AIM OF THE EXERCISE: Transcribe each line of the material as it is, and drop any picture.

◇ ◇ ◇

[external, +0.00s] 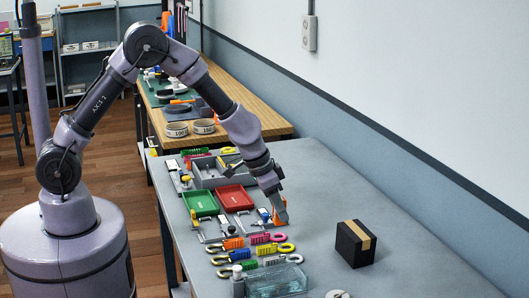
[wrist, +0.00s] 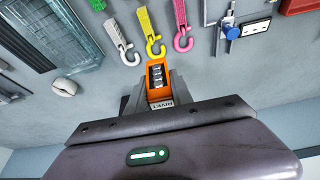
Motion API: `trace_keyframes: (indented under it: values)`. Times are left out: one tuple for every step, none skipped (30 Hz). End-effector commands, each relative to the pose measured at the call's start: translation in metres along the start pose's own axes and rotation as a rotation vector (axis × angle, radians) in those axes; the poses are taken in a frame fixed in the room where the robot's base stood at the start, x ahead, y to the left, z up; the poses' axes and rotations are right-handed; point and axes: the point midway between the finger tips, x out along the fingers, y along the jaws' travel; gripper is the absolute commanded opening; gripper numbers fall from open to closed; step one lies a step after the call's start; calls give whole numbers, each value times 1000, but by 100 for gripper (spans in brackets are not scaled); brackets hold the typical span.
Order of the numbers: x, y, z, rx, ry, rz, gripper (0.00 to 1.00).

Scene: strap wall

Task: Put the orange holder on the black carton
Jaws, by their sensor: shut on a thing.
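The orange holder (wrist: 156,76) is a small open-topped box with metallic pieces inside and a label reading RIVET. My gripper (wrist: 157,92) is shut on it in the wrist view. In the external view my gripper (external: 279,212) is over the middle of the table, and a small orange part of the holder (external: 265,215) shows beside the fingers. I cannot tell whether the holder touches the table. The black carton (external: 355,245), with a tan band across it, stands upright on the table to the right of my gripper, apart from it. The carton is outside the wrist view.
Several coloured hooks (external: 267,238) lie left of the carton, near a clear box (external: 276,280). A red tray (external: 236,198) and a green tray (external: 200,204) sit further back. The grey table (external: 420,262) is bare around the carton, and a wall runs along its right side.

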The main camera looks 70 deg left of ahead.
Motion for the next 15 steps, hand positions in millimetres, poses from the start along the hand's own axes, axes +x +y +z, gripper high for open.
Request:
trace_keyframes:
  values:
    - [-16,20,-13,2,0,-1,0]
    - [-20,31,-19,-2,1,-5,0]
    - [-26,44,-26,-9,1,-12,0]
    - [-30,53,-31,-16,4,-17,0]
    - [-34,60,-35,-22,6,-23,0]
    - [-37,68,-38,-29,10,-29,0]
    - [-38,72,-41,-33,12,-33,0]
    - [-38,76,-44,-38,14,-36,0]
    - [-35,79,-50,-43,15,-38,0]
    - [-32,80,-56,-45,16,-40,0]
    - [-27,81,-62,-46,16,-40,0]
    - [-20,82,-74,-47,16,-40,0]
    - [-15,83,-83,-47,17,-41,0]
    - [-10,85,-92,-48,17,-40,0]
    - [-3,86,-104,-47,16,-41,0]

◇ ◇ ◇

EXERCISE ANSWER:
[external, +0.00s] 
[wrist, +0.00s] 
Motion API: `trace_keyframes: (indented under it: values)`. Times are left out: one tuple for every step, none skipped (30 Hz). End-effector commands, each relative to the pose measured at the call's start: translation in metres along the start pose's own axes and rotation as a rotation vector (axis × angle, radians) in those axes; the poses are taken in a frame fixed in the room where the robot's base stood at the start, x ahead, y to the left, z up; the poses' axes and rotations are right-handed; point and axes: the point midway between the finger tips, x out along the fingers, y along the jaws' travel; gripper is the absolute commanded opening; gripper numbers fall from open to closed; step one lies a step after the call's start; calls give whole numbers, each value times 1000, but by 100 for gripper (spans in brackets are not scaled); brackets hold the typical span.
Order of the numbers: x, y, z, rx, ry, rz, gripper (0.00 to 1.00).

Scene: strap wall

Task: Put the orange holder on the black carton
Jaws, by their sensor: shut on a thing.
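The orange holder (wrist: 156,76) is a small open-topped box with metallic pieces inside and a label reading RIVET. My gripper (wrist: 157,92) is shut on it in the wrist view. In the external view my gripper (external: 279,212) is over the middle of the table, and a small orange part of the holder (external: 265,215) shows beside the fingers. I cannot tell whether the holder touches the table. The black carton (external: 355,245), with a tan band across it, stands upright on the table to the right of my gripper, apart from it. The carton is outside the wrist view.
Several coloured hooks (external: 267,238) lie left of the carton, near a clear box (external: 276,280). A red tray (external: 236,198) and a green tray (external: 200,204) sit further back. The grey table (external: 420,262) is bare around the carton, and a wall runs along its right side.

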The main camera looks 70 deg left of ahead.
Motion for the next 15 steps, hand positions in millimetres, poses from the start along the hand's own axes, axes +x +y +z, gripper high for open.
Request:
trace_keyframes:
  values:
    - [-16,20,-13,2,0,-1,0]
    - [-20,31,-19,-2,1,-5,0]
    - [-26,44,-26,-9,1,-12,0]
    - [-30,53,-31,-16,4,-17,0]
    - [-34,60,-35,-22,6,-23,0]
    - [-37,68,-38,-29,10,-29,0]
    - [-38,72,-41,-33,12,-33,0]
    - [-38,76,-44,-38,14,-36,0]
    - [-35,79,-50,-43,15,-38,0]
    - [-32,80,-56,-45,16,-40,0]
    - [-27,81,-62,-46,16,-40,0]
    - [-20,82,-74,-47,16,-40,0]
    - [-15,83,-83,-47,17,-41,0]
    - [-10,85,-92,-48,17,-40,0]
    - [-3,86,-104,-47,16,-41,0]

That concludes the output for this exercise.